What I want to say is, there’s a reaction to news that is a little bit out of proportion with what they actually do. Because for example, we talk about Hiroshima and Nagasaki and you look at the death toll and it was nuclear weapons and everyone is reacting. But wait a minute, a few months earlier in Tokyo, we had an overnight fire-bombing raid that killed more people than the sum of both of those atomic weapons … The point is: Why we focusing our conversation on nukes when there’s so many other ways war kills people … Outlaw war!

The direct conflict between Russia and the alliance of Ukraine and the U.S. is about territory — the peninsula of Crimea, plus the provinces of Luhansk and three other districts in the Donbas region of east Ukraine.

Russia is simultaneously offering to negotiate a deal — while threatening to use nukes — amid Ukraine’s use of devastatingly accurate U.S. weapons.

However, both U.S. and Ukrainian leaders are dismissing negotiations amid the Russian threats of nuclear war. The Washington Post reported on October 11:

Privately, U.S. officials say … they have ruled out the idea of pushing or even nudging Ukraine to the negotiating table. They say they do not know what the end of the war looks like, or how it might end or when, insisting that is up to Kyiv.

“That’s a decision for the Ukrainians to make,” a senior State Department official said. “Our job now is to help them be in absolutely the best position militarily on the battlefield … for that day when they do choose to go to the diplomatic table.”

And Ukrainian officials now say they have less appetite to negotiate than ever before, given their recent battlefield successes and Russia’s illegal annexation attempt.

On October 7, Biden joked about Russia’s battlefield losses to U.S. weapons — such as the Excalibur satellite-guided artillery shell — and threatened Russia with nuclear attacks if it starts using nuclear weapons against Ukrainian forces.

A growing number of U.S. and European officials suggest the war can be used to depose Russian dictator Vladimir Putin.

Some liberals are urging Biden to respond blow-for-blow with nuclear-armed Putin.

“There needs to be a response to the extent [Putin] goes in that [nuclear] direction,” TV host Michael Smerconish told Maher.

“That sounds like escalating,” responded Maher.

AFP

Russian dictator Vladimir Putin (AFP)

“It is,” replied Smerconish, adding:

I don’t know how you avoid that.
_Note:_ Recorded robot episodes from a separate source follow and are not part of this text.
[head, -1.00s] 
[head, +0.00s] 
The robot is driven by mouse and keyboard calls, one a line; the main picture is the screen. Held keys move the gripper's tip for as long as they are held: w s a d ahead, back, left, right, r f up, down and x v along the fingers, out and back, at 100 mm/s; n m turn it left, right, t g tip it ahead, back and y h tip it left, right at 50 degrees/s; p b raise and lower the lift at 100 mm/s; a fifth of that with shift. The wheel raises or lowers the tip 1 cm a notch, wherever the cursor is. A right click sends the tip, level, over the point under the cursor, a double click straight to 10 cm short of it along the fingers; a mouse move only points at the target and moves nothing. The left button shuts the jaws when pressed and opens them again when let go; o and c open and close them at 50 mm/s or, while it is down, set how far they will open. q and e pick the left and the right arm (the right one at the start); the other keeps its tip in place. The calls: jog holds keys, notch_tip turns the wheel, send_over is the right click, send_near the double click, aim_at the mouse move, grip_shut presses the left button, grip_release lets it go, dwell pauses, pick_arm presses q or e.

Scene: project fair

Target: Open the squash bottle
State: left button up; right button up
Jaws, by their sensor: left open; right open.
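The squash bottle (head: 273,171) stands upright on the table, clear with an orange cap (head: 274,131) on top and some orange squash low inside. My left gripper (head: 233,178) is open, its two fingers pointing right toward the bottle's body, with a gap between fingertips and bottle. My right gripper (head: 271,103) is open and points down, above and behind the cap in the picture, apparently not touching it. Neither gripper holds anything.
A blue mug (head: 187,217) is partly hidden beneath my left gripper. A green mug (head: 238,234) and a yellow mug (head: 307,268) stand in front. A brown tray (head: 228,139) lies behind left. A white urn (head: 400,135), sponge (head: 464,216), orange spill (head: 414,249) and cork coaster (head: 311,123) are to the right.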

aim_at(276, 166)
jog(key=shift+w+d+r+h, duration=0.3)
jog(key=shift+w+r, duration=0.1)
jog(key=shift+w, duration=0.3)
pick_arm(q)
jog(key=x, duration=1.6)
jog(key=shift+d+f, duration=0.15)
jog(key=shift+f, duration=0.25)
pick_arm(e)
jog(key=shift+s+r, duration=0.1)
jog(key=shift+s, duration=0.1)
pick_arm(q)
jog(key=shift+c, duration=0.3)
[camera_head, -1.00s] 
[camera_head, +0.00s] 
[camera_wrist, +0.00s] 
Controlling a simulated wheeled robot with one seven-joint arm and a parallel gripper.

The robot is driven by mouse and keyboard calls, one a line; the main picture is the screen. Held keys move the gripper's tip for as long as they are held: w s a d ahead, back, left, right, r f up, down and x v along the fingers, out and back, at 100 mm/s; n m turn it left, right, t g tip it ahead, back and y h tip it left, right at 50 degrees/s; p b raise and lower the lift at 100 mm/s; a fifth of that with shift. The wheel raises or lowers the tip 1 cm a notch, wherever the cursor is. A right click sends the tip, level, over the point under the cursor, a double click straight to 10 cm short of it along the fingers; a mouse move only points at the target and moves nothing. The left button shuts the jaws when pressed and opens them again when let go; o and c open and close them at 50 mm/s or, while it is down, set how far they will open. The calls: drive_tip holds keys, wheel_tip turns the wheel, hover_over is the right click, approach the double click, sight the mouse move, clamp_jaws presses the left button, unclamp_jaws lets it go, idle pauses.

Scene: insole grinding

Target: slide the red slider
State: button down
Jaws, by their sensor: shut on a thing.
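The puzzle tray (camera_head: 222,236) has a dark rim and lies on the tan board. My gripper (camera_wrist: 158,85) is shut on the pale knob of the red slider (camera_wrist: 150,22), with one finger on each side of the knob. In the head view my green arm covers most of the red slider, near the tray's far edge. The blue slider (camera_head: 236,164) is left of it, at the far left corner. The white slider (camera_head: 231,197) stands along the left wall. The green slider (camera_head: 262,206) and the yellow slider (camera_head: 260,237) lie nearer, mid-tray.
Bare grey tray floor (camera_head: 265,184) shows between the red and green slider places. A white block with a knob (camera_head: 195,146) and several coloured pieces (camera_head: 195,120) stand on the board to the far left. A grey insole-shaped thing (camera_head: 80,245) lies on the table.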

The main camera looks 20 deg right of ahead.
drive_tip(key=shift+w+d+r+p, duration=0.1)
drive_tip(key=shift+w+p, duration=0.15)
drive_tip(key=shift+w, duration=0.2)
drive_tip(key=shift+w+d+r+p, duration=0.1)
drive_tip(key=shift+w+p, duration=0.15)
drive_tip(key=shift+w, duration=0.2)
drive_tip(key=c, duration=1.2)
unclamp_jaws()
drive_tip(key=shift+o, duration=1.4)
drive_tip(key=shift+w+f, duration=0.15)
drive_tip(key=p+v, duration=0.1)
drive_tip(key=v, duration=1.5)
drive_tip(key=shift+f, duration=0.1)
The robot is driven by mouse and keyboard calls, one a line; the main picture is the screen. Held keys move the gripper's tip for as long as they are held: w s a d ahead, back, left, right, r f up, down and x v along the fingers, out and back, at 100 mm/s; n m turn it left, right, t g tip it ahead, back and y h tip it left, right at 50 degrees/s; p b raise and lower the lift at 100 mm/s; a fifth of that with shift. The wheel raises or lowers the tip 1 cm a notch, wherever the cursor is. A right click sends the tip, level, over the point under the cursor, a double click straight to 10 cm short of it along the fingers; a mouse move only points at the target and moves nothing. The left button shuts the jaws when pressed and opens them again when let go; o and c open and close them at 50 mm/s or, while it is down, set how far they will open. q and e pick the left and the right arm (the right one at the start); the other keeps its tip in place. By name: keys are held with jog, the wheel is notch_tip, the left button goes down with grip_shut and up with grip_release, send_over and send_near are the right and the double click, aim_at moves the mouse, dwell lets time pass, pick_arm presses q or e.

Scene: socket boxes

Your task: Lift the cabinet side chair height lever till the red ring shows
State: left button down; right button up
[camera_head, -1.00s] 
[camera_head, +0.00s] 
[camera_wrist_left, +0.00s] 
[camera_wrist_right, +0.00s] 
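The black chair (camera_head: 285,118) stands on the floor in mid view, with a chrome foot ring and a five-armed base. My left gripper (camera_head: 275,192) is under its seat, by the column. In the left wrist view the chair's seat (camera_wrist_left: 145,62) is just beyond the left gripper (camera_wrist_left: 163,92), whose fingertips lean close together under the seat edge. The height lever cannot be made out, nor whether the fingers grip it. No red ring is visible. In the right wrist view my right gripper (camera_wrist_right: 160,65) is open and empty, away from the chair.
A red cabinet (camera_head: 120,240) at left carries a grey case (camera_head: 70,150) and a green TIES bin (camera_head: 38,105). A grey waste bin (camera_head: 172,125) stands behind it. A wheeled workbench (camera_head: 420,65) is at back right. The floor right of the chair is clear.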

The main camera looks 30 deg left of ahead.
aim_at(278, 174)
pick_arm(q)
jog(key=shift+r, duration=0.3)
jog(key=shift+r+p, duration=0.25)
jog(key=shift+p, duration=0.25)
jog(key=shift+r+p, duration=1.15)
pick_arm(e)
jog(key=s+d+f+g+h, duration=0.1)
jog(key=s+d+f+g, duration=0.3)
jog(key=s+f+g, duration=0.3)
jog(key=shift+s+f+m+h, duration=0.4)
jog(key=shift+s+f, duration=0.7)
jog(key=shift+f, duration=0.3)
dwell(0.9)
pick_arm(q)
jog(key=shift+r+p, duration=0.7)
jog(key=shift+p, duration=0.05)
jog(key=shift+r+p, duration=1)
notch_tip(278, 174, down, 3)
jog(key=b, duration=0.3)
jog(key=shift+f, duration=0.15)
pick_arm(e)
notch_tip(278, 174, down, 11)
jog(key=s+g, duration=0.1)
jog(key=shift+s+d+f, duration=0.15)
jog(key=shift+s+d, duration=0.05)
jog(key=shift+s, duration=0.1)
The alternative — to just keep your powder dry — you can’t do. Biden’s word would be completely worthless … and NATO’s word … To me, it’s kind of reminiscent of a failure to bomb the tracks going to Auschwitz-Birkenau [Nazi death camps] when we had intelligence that said “Here were the atrocities that were being committed against Jews.” So if you saw nuclear weapons being moved into position [against Ukraine], and we have that capability, and they were going to be launched at Ukraine, how could you not act?

“Maybe it’s the right thing [for Americans] to die for the Donbas province being on one side of that [Russia-Ukraine] border … Is that what you want the average American to say?” Maher responded.

Smerconish replied:

I  want the average American to say that we’ve all professed “Never again!” Here’s an instance that maybe it’s not predicated on religion, but it is that kind of a scenario. So do we mean it or not?

The status of Crimea is a key issue in the war, partly because Russia regards it as a Russian province and as vital to the security of its coastline along the Black Sea. The peninsula saw three years of brutal battles during Russia’s war to survive Naziism. In the 1850s, Russia defeated a naval invasion of Crimea by Britain and France.

Yet the United States is backing Ukraine’s claim to own the Crimean peninsula, which was captured in 1783 by Catherine the Great from the Turks.